List every line below containing "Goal".

- [Exercise inputs]
****************

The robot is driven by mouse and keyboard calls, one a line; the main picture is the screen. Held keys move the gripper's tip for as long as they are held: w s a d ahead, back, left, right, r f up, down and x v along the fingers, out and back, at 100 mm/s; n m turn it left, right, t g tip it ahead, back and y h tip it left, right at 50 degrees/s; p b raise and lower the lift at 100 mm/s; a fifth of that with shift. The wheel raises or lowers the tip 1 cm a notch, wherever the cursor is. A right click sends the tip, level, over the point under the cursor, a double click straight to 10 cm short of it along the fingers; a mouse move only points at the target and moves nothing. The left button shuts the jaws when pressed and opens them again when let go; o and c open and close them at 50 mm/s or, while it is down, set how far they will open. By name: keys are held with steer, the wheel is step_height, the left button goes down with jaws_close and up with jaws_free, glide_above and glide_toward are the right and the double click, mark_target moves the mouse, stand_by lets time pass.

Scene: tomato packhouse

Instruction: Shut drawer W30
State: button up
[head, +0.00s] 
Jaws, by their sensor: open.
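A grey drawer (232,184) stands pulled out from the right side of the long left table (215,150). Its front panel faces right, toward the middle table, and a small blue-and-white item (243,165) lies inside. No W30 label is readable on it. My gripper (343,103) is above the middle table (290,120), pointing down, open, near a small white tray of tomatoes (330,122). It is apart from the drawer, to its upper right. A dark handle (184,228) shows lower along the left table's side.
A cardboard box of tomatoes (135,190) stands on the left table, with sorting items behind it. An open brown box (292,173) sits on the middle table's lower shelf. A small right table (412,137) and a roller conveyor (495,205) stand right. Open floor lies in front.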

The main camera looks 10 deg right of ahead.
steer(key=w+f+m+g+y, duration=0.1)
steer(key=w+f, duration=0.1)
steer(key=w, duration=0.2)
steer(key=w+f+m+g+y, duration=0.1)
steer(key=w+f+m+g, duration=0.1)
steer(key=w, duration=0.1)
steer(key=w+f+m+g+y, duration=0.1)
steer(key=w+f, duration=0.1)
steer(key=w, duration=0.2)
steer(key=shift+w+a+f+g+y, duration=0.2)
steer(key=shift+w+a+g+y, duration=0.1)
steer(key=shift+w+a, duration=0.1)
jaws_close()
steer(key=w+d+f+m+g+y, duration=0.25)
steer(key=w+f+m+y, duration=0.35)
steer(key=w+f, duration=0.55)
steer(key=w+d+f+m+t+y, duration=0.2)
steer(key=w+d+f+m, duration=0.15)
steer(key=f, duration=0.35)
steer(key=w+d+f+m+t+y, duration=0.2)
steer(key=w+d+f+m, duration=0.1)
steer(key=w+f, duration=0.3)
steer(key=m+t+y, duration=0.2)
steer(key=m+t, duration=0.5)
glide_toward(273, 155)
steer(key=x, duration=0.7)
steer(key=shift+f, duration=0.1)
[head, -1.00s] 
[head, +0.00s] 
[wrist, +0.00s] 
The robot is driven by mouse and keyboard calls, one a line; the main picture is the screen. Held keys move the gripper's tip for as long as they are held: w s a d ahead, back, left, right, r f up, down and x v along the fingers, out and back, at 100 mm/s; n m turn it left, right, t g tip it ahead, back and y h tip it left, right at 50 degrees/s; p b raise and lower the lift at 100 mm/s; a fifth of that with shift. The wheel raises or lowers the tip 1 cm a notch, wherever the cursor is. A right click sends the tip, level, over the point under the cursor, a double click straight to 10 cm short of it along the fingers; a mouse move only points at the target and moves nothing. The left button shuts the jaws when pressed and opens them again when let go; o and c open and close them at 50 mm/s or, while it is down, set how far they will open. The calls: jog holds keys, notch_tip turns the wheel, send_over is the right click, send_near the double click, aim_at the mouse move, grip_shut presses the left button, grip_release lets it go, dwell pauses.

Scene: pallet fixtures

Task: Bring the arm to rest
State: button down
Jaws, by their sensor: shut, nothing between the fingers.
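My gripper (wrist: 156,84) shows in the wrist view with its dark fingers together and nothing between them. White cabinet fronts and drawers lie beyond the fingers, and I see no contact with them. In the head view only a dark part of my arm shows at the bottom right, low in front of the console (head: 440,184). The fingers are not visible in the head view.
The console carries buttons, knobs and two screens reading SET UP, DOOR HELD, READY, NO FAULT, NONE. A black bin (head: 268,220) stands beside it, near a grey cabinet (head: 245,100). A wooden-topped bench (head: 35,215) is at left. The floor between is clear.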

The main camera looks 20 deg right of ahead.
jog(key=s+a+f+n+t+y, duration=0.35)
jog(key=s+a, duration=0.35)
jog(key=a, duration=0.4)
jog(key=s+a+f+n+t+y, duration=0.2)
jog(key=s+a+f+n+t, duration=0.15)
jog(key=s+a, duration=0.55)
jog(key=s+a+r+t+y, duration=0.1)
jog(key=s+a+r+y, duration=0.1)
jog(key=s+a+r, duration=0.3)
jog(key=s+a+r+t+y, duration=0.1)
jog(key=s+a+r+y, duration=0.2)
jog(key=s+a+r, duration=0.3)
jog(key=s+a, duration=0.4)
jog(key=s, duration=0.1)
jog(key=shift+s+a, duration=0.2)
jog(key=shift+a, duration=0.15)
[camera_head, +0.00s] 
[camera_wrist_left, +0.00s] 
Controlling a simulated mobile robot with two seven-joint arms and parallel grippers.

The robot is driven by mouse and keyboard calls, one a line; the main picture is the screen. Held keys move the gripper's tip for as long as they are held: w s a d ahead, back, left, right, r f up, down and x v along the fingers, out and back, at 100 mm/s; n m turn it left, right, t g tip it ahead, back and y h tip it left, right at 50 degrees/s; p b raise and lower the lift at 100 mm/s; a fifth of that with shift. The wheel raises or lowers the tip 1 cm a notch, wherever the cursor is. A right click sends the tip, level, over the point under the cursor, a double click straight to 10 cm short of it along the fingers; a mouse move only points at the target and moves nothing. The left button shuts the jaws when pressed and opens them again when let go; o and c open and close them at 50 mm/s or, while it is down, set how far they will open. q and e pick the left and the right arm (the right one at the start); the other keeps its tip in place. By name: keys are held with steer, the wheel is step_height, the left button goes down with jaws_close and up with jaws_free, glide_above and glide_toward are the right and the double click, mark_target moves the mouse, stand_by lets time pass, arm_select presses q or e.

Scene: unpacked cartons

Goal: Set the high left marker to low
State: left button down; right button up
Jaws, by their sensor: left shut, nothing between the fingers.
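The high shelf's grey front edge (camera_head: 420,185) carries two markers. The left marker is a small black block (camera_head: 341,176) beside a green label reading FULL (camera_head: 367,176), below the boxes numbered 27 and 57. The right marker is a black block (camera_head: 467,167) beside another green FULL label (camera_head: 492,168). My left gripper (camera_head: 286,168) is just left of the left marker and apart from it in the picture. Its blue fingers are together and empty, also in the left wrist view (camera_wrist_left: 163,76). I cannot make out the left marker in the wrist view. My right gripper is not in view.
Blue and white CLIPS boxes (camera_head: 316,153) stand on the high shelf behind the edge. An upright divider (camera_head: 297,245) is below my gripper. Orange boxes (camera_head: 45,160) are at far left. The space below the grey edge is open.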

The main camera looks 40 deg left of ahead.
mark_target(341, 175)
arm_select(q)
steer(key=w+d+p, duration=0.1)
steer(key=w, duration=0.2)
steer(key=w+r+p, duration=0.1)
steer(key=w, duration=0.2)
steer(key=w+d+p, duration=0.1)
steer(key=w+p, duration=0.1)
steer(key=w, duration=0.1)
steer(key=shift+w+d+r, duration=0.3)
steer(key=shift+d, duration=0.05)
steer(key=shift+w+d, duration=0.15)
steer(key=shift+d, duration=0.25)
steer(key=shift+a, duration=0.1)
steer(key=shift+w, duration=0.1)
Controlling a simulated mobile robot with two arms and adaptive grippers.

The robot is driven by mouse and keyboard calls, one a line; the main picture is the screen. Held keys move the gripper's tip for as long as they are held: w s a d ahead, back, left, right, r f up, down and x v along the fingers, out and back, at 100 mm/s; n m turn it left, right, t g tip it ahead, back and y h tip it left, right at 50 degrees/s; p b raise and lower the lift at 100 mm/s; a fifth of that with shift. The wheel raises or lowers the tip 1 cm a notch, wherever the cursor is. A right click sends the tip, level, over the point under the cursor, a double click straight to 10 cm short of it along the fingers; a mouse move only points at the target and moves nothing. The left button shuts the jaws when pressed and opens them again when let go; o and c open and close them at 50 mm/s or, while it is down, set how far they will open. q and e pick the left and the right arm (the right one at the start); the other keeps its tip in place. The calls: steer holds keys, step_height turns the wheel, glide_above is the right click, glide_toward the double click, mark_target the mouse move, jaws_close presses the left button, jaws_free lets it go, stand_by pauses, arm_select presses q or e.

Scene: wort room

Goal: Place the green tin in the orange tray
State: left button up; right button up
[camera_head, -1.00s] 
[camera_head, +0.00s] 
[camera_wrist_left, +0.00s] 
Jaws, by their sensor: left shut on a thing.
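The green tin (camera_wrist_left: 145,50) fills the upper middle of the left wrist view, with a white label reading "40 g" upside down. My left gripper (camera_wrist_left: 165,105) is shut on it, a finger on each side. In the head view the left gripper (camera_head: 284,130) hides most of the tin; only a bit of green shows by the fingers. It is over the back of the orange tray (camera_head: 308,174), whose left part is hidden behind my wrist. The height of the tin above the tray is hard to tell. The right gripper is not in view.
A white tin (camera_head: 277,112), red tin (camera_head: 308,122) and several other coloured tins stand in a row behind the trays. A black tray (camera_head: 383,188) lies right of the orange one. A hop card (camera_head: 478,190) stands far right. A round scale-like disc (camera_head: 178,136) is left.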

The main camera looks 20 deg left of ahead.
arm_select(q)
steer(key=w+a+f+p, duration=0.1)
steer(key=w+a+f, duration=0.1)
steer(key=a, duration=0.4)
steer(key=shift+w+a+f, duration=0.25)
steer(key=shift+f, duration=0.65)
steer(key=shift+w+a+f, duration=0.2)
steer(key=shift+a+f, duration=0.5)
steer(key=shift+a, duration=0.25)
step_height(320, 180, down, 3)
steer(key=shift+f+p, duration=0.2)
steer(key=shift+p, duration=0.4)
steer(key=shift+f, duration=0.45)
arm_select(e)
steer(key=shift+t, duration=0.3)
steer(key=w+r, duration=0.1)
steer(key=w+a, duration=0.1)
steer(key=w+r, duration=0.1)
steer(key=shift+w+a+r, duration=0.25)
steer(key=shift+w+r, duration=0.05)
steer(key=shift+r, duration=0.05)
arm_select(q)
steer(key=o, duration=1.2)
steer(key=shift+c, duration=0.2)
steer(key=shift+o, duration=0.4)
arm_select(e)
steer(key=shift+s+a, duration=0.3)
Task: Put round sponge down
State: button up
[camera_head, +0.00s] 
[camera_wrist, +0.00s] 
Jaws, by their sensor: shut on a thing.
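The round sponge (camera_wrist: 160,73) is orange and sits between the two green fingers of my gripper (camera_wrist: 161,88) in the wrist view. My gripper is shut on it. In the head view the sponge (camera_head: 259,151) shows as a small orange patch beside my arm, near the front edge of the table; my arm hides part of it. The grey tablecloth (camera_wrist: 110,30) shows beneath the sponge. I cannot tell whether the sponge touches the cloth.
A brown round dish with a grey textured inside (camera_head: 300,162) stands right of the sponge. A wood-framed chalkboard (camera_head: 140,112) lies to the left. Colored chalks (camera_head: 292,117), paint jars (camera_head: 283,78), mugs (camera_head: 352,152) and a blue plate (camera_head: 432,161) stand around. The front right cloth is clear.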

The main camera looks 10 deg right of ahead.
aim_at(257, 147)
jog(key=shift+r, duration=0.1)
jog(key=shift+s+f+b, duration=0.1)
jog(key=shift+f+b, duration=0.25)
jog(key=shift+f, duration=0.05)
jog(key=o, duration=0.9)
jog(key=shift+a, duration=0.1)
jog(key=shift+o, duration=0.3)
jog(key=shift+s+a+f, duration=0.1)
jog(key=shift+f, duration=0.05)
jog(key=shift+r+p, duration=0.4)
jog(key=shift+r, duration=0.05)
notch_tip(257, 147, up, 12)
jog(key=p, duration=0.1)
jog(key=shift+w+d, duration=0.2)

****************

- [Exercise answer]
Goal: Set the high left marker to low
Goal: Place the green tin in the orange tray

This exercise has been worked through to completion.